Against this background, Parla presents distinct dimensions of hope, moving  through them one chapter at a time—her chapters address, in turn,, the historical production of hope; entitled to hope; precarious hope; nostalgia as hope; and troubling hope. She thus lays bare the multifaceted and complicated content and dimensions of the term, deconstructing, reconstructing and contextualizing it, all at the same time.

One of the most challenging questions this ethnographic study seeks to answer is what happens when we shift the lens away from the figure of the downtrodden migrant whose hope is often framed as “a hope against hope” (p. 73).

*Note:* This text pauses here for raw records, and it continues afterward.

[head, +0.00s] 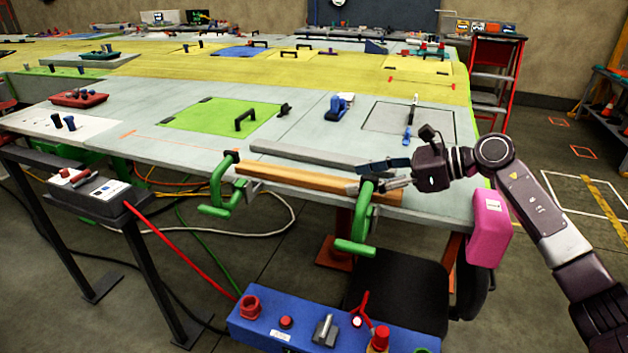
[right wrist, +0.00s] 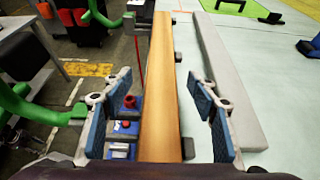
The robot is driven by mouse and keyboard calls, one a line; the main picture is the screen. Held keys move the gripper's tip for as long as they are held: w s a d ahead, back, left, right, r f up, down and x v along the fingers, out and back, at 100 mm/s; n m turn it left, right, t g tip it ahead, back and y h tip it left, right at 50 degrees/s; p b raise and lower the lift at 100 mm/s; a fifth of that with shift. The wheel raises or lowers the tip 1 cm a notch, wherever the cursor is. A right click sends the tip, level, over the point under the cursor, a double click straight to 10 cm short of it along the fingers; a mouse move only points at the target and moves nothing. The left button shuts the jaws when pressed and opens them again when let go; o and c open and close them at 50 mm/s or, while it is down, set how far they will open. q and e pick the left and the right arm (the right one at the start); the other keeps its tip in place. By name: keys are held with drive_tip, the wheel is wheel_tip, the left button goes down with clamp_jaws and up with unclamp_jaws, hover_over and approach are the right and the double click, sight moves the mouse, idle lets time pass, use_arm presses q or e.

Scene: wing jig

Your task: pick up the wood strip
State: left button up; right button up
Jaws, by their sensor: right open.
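The wood strip (head: 300,182) is long and orange-brown and lies along the front edge of the table, by two green clamps. In the right wrist view the wood strip (right wrist: 161,85) runs lengthwise between the fingers. My right gripper (head: 372,176) is over the right end of the strip, near the right green clamp (head: 364,215). In the right wrist view its two blue-padded fingers (right wrist: 160,125) are wide apart, one on each side of the strip, with gaps to it. I cannot tell the height of the fingers above it. My left gripper is not in view.
A grey bar (head: 310,154) lies just behind the strip, parallel to it. The left green clamp (head: 220,186) grips the table edge. A pink block (head: 489,228) is at the right corner. A blue control box (head: 300,318) stands in front, below.

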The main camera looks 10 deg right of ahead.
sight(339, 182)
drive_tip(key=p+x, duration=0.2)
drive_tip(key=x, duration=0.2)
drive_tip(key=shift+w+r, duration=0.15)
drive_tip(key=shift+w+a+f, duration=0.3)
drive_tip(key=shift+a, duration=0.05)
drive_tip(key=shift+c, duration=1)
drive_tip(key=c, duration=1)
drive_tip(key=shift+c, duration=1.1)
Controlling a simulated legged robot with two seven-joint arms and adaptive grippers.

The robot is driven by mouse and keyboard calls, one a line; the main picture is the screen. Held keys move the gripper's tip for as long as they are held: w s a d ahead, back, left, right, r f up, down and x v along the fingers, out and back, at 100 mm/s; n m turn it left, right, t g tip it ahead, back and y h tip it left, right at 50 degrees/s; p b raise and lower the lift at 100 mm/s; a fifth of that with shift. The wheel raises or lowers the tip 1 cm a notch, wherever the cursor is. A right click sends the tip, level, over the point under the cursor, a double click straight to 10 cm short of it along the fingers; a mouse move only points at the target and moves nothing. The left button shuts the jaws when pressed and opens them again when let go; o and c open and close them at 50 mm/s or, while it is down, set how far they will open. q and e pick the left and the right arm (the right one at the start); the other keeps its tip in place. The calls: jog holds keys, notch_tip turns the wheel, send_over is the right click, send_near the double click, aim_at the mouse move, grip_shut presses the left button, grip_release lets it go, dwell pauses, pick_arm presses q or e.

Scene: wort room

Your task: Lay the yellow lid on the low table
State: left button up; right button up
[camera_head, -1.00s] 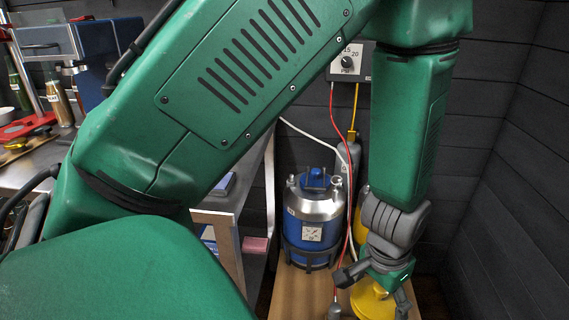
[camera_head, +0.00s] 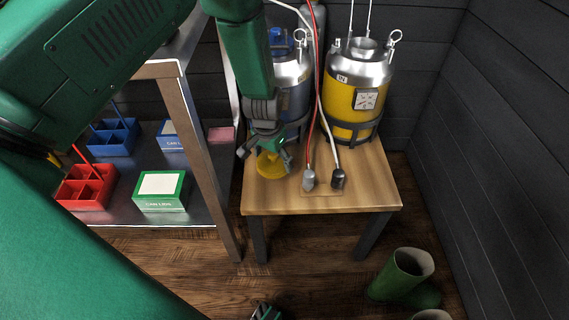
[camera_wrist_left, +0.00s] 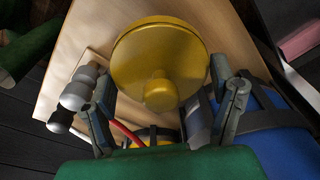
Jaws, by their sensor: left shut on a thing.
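The yellow lid (camera_head: 270,167) is a round disc with a knob and shows over the left front part of the low wooden table (camera_head: 350,192). My left gripper (camera_head: 262,152) points down above it and is shut on it. In the left wrist view the lid (camera_wrist_left: 160,50) lies in front of the fingers, its knob towards me, with wood behind it. I cannot tell whether the lid touches the tabletop. A small green and grey part at the bottom edge of the head view may be my right gripper (camera_head: 267,312); its jaws are not clear.
A blue keg (camera_head: 296,85) and a yellow keg (camera_head: 342,97) stand at the table's back. Two hose ends, grey (camera_head: 309,180) and dark (camera_head: 338,179), rest right of the lid. A metal shelf (camera_head: 190,205) stands left; green boots (camera_head: 403,275) stand front right.

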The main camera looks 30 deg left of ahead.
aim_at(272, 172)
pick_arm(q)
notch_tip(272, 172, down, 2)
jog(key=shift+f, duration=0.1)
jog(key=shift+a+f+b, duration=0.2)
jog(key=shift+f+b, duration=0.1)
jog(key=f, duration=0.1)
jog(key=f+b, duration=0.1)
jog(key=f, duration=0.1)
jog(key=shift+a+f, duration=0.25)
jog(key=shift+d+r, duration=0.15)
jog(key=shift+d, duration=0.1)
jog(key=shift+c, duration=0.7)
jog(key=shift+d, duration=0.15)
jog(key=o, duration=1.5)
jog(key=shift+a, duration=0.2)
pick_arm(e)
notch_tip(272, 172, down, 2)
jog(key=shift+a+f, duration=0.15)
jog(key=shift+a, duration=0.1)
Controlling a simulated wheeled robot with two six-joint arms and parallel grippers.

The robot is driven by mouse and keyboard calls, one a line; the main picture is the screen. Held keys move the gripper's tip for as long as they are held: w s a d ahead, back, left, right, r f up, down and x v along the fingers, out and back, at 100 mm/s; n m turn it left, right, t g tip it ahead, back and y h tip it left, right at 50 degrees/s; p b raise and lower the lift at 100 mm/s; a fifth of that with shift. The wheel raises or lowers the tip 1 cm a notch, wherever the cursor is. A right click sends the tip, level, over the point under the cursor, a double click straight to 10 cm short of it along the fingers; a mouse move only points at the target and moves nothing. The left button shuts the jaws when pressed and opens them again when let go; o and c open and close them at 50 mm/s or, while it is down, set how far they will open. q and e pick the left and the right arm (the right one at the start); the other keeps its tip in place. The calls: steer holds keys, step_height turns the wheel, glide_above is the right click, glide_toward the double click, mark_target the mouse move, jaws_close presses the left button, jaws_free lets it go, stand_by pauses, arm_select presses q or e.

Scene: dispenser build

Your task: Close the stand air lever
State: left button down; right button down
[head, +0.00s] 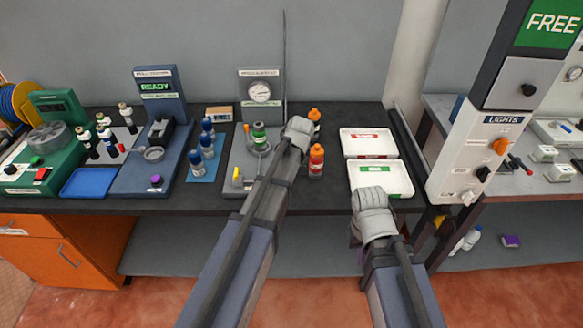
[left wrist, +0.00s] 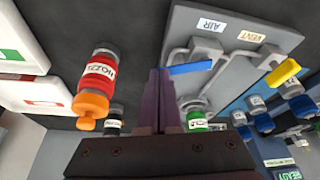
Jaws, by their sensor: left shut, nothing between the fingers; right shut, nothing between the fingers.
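The stand (head: 232,188) is a grey base with a gauge panel at its back; its underside-up image fills the upper right of the left wrist view (left wrist: 230,62). The blue air lever (left wrist: 190,68) lies crosswise beside the AIR label (left wrist: 211,25). The yellow vent lever (left wrist: 284,72) is tilted; it also shows in the head view (head: 237,177). My left gripper (left wrist: 166,73) is shut and empty, its fingertips at the blue lever's left end; contact cannot be told. My left arm hides the blue lever in the head view. My right gripper (head: 356,236) is shut and empty near the table's front edge.
An orange-capped red bottle (left wrist: 97,85) stands close beside my left gripper. A green-labelled bottle (head: 259,135) stands on the stand. Two white trays (head: 357,194) lie to the right, and blue-capped bottles (head: 207,142) to the left.

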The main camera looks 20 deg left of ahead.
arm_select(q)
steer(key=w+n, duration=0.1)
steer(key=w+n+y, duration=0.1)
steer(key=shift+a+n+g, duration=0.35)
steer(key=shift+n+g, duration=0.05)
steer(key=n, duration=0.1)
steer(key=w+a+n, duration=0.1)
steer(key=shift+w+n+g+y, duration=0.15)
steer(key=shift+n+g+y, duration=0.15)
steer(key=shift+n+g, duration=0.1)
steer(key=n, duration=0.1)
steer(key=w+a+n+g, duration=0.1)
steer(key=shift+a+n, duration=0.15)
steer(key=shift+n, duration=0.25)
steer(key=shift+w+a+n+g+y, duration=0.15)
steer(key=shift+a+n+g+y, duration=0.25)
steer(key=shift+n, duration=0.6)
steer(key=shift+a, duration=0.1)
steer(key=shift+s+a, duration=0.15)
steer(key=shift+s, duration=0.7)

Given the massive flow of undocumented migrants and asylum seekers to Turkey from countries like Iran, Afghanistan, and most recently, Syria, the study sheds much needed light on seemingly less eventful, more ordinary experiences, like those of the Bulgaristanlıs, that reveal just as much about power, privilege, and entitlement.

Ayşe Parla’s study is truly original and thought-provoking in its focus on the Bulgaristanlı immigrants, a group both welcomed as “Turkish kin” and marked as different at the same time. Furthermore, Precarious Hope calls us to rethink the immigration regime not only in Turkey but worldwide, and to contest the neoliberal agenda that singles out one category of migrants as “rightful” and another as “illegal.” Precarious Hope is a welcome and indeed, an invaluable contribution to our understanding of the hopes for belonging that migrants have and how they manage the precariousness of legal recognition.